In my opinion, this can be a big mistake if you are working in a team. It's a particularly big mistake when one works part time on task A, part time on task B, part time on task C, etc. (my life), while the rest of the team is blazing away. You're likely to get conflicts galore on trying to merge your work into the overall project if you wait a few weeks or longer to ensure your code works perfectly. (Aside: Your code is never perfect.)
It's much better to commit locally extremely often and merge the larger work into your branch somewhat frequently. On a fast-moving project, I commit several times a day and merge once per day, minimum. Frequent merges mean that you can go talk to the person who wrote the code that broke your code and perhaps come to an agreement. Infrequent merges mean that those changes that broke your code are most likely locked in stone.
My first commit with regard to some task is typically pseudo code that compiles (the pseudo code is almost all comments) but that fails every test. When I leave project A to work on project B, I'll commit and merge. When I come back to project A, the first thing I do is to pull the development branch into my local repo and then merge that into my feature branch. As a result I rarely see conflicts.

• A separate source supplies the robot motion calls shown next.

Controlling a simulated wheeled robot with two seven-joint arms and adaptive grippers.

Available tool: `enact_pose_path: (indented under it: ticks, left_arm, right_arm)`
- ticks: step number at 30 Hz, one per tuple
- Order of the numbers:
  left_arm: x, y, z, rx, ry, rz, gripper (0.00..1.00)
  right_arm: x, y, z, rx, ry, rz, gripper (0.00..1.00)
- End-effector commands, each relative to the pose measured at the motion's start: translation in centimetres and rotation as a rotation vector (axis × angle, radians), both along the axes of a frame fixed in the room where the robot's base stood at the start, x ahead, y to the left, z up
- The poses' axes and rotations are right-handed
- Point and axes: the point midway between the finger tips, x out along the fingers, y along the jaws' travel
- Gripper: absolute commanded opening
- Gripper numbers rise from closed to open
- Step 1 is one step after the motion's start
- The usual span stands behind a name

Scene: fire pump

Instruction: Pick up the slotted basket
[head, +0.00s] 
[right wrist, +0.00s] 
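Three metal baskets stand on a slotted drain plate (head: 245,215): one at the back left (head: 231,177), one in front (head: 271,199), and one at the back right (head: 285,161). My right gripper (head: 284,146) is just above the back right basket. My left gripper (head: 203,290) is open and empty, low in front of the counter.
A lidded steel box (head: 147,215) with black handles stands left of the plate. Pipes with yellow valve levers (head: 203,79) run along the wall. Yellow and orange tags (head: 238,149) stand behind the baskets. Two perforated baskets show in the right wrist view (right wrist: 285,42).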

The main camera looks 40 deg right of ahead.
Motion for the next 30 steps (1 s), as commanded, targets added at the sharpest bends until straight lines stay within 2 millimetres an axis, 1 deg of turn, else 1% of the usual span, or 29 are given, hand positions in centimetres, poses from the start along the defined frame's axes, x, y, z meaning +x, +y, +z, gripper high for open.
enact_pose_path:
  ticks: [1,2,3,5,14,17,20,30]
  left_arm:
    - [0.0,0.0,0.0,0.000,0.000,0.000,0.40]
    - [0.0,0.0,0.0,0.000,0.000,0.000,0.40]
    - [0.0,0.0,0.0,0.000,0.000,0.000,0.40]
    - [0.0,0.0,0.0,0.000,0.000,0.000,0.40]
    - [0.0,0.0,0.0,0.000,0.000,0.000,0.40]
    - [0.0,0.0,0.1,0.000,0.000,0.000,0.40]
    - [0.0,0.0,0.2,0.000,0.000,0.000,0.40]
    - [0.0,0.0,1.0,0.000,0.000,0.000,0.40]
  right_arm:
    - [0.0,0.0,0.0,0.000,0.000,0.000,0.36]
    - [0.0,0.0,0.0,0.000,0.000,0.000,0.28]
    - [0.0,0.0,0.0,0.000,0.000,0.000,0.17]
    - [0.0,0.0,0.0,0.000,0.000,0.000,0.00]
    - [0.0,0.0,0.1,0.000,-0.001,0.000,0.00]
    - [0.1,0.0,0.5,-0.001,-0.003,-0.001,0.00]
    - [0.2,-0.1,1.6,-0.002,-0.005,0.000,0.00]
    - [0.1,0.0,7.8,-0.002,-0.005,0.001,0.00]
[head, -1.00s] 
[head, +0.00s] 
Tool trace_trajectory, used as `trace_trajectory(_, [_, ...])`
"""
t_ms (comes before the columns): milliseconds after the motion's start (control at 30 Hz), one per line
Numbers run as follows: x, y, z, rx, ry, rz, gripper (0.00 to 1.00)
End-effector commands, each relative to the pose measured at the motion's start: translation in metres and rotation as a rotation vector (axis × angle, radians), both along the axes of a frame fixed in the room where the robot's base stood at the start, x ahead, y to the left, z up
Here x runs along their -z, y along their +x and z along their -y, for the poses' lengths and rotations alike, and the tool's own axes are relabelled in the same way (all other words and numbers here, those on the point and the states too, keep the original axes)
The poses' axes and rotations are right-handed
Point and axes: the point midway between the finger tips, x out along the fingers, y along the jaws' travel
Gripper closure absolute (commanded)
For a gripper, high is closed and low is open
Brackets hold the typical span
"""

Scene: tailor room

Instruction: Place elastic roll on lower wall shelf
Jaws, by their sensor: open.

A lot of code means a lot of bugs.
That's not necessarily true. What is true is that a lot of untested, unreviewed, and sloppily written code means a lot of bugs. That might be okay if what you're writing is code where errors don't have much of a cost (but that also means it doesn't have much value). If you're writing software where errors can cost millions of dollars or even worse can kill, you simply do not want to do that. There are techniques, some old, some very new, that let one write code that is mostly error-free.